The company’s founder Yvon Chouinard explains that “instead of extracting value from nature and transforming it into wealth, we are using the wealth Patagonia creates to protect the source. We’re making Earth our only shareholder. I am dead serious about saving this planet.” 


Patagonia is not alone. After committing to net zero, the software giant Microsoft announced further plans to remove more carbon from the atmosphere than it emits by 2030 and remove all carbon it has emitted since the company’s founding by 2050. To reach this milestone Microsoft is committing USD 1bn in venture capital funding to early-stage climate technologies that solve some of the hardest decarbonization problems such as sustainable aviation fuel, low-carbon steelmaking and direct air capture of CO2 


Instead of following the rules, this kind of leadership writes its own rules to create a vision that did not previously exist.

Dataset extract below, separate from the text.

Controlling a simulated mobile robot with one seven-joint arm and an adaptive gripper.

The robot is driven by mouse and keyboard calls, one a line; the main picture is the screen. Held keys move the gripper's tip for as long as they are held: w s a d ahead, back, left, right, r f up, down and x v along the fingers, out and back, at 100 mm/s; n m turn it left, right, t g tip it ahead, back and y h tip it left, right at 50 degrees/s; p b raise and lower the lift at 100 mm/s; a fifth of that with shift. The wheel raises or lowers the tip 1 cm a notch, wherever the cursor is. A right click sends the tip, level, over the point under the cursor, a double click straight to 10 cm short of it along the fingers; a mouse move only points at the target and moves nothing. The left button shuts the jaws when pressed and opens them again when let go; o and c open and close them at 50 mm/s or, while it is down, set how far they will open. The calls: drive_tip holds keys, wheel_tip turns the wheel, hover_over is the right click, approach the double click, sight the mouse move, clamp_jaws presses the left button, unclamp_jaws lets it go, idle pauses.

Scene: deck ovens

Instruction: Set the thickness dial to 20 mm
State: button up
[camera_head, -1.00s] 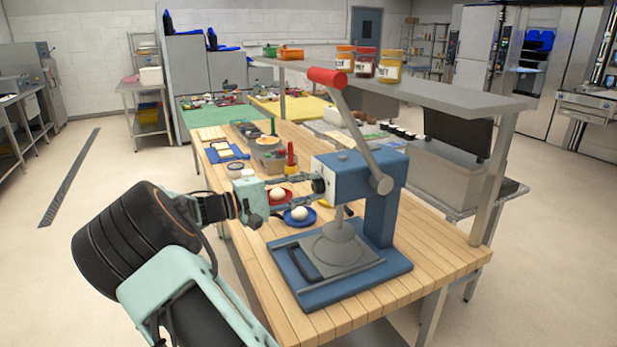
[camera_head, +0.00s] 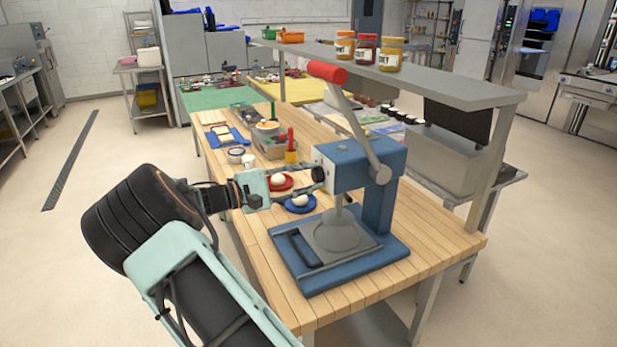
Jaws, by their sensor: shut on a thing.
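The blue press (camera_head: 377,205) stands on the near part of the wooden table, with a red-tipped lever (camera_head: 327,72) raised above it. The thickness dial (camera_head: 318,174) is a small dark knob on the left face of the press head. My gripper (camera_head: 312,181) reaches in from the left, its fingers level and shut on the dial. The dial's markings are too small to read, so I cannot tell its setting. The round press plate (camera_head: 340,234) below is empty.
A steel shelf (camera_head: 440,85) with several jars runs along the right. Floor at left is clear.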

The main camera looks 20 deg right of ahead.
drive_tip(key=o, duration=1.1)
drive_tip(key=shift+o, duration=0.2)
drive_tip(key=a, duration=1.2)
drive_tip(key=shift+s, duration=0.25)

Patagonia, Microsoft and other ‘world’s first’ organizations have not aligned with established standards to score an ESG goal, instead they have done something bold and unique that got them noticed and moved the goalposts entirely. Not all companies can copy this playbook exactly but that’s the point – every company is different and has an opportunity to define its own ‘world’s first’ niche that goes beyond best practice in a beautifully unique way. 


The good news is there are now many exciting innovations that cost-effectively decarbonize industrial heat, leverage efficiencies with AI, eliminate plastics, create circularity in your business model and other breakthroughs that give your organization the cutting edge it needs. Sagana’s team has screened thousands of companies and supply chain solutions around the world for these innovations and is excited to share our insights with you.  


By clarifying your true intentions you can better optimize for success, whichever pathway that takes you down. And maybe even move some goalposts while you do so.